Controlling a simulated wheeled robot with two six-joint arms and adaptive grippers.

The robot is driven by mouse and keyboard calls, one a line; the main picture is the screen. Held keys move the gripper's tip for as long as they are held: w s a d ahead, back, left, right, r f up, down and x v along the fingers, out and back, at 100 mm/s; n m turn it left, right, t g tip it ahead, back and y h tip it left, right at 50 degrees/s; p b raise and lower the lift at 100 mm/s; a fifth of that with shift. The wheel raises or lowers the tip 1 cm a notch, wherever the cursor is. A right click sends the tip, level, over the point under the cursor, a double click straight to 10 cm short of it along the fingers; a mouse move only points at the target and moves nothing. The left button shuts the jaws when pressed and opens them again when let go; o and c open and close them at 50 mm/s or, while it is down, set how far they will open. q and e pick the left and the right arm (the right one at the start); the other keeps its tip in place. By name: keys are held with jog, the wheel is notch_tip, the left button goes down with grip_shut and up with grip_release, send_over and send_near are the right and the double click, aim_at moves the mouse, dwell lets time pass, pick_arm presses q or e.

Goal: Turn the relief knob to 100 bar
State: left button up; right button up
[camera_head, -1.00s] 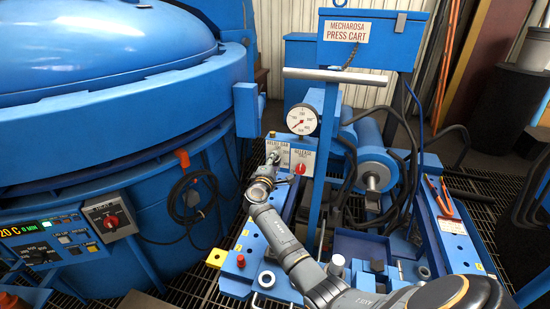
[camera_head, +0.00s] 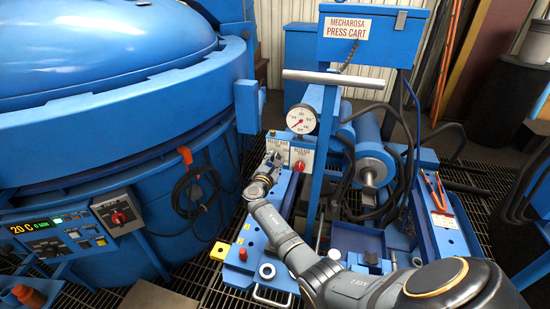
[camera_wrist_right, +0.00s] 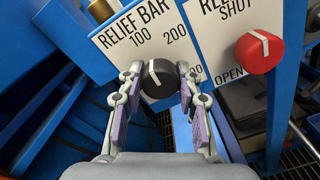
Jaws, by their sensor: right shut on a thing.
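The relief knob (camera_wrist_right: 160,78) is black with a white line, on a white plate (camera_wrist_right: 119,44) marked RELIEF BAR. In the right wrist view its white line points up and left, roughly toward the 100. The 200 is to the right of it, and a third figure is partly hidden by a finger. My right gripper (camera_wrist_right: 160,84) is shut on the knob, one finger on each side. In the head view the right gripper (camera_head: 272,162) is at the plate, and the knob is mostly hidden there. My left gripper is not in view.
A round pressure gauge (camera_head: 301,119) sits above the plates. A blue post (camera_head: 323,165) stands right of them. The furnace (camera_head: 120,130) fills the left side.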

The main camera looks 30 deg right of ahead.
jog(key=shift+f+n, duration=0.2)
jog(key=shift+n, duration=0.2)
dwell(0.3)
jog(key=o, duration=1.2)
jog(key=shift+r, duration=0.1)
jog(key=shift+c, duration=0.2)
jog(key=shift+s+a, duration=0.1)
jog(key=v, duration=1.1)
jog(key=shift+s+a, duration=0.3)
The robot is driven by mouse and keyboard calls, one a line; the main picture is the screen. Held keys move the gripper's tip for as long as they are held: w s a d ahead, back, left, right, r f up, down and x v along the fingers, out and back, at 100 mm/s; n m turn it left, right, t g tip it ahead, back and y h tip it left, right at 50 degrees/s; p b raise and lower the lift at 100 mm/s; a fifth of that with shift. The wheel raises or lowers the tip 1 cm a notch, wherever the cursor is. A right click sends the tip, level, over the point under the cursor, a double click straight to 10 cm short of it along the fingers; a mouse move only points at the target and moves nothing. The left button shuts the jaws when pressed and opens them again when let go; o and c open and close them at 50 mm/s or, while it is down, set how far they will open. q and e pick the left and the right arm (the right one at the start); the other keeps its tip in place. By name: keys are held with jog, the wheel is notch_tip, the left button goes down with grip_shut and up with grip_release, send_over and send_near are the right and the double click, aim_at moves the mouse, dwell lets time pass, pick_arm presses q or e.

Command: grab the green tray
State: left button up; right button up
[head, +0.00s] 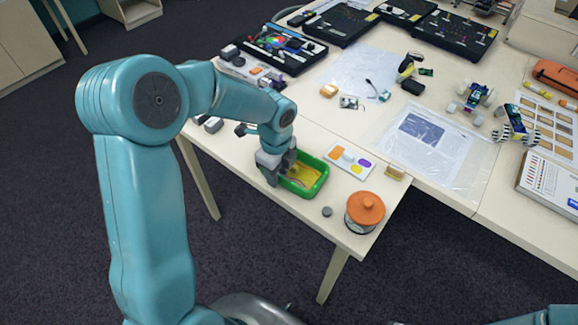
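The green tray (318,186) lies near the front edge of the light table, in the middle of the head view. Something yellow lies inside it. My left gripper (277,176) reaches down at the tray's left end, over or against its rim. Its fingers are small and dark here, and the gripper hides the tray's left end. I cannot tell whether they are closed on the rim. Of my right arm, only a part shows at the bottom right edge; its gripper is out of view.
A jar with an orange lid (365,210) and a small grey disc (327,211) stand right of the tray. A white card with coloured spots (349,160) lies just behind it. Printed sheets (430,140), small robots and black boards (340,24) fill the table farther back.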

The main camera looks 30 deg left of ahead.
-----
[Given instruction]
Copy every entry word for word, but omit the pictures.

[Written reply]
Controlling a simulated wheeled robot with two six-joint arms and adaptive grippers.

The robot is driven by mouse and keyboard calls, one a line; the main picture is the screen. Held keys move the gripper's tip for as long as they are held: w s a d ahead, back, left, right, r f up, down and x v along the fingers, out and back, at 100 mm/s; n m turn it left, right, t g tip it ahead, back and y h tip it left, right at 50 degrees/s; p b raise and lower the lift at 100 mm/s; a fifth of that with shift. The wheel raises or lowers the tip 1 cm a notch, wherever the cursor is. A right click sends the tip, level, over the point under the cursor, a double click straight to 10 cm short of it along the fingers; a mouse move only points at the target and moves nothing. The left button shuts the jaws when pressed and opens them again when let go; o and c open and close them at 50 mm/s or, while it is down, set how far they will open. q and e pick the left and the right arm (the right one at the start); the other keeps its tip in place. By name: keys are held with jog, the wheel is notch_tip, the left button goes down with grip_shut and up with grip_release, send_over and send_near are the right and the double click, aim_at moves the mouse, dwell lets time pass, pick_arm presses q or e.

Goal: Turn the relief knob to 100 bar
State: left button up; right button up
[camera_head, -1.00s] 
[camera_head, +0.00s] 
[camera_wrist_right, +0.00s] 
Jaws, by their sensor: right shut on a thing.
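The relief knob (camera_wrist_right: 160,78) is black with a white line, on a white plate (camera_wrist_right: 119,44) marked RELIEF BAR. In the right wrist view its white line points up and left, roughly toward the 100. The 200 is to the right of it, and a third figure is partly hidden by a finger. My right gripper (camera_wrist_right: 160,84) is shut on the knob, one finger on each side. In the head view the right gripper (camera_head: 272,162) is at the plate, and the knob is mostly hidden there. My left gripper is not in view.
A round pressure gauge (camera_head: 301,119) sits above the plates. A blue post (camera_head: 323,165) stands right of them. The furnace (camera_head: 120,130) fills the left side.

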The main camera looks 30 deg right of ahead.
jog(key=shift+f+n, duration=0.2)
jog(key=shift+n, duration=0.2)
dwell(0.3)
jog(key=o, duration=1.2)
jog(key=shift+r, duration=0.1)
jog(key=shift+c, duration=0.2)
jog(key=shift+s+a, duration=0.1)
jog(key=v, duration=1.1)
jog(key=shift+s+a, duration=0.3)
The robot is driven by mouse and keyboard calls, one a line; the main picture is the screen. Held keys move the gripper's tip for as long as they are held: w s a d ahead, back, left, right, r f up, down and x v along the fingers, out and back, at 100 mm/s; n m turn it left, right, t g tip it ahead, back and y h tip it left, right at 50 degrees/s; p b raise and lower the lift at 100 mm/s; a fifth of that with shift. The wheel raises or lowers the tip 1 cm a notch, wherever the cursor is. A right click sends the tip, level, over the point under the cursor, a double click straight to 10 cm short of it along the fingers; a mouse move only points at the target and moves nothing. The left button shuts the jaws when pressed and opens them again when let go; o and c open and close them at 50 mm/s or, while it is down, set how far they will open. q and e pick the left and the right arm (the right one at the start); the other keeps its tip in place. By name: keys are held with jog, the wheel is notch_tip, the left button goes down with grip_shut and up with grip_release, send_over and send_near are the right and the double click, aim_at moves the mouse, dwell lets time pass, pick_arm presses q or e.

Command: grab the green tray
State: left button up; right button up
[head, +0.00s] 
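The green tray (318,186) lies near the front edge of the light table, in the middle of the head view. Something yellow lies inside it. My left gripper (277,176) reaches down at the tray's left end, over or against its rim. Its fingers are small and dark here, and the gripper hides the tray's left end. I cannot tell whether they are closed on the rim. Of my right arm, only a part shows at the bottom right edge; its gripper is out of view.
A jar with an orange lid (365,210) and a small grey disc (327,211) stand right of the tray. A white card with coloured spots (349,160) lies just behind it. Printed sheets (430,140), small robots and black boards (340,24) fill the table farther back.

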The main camera looks 30 deg left of ahead.

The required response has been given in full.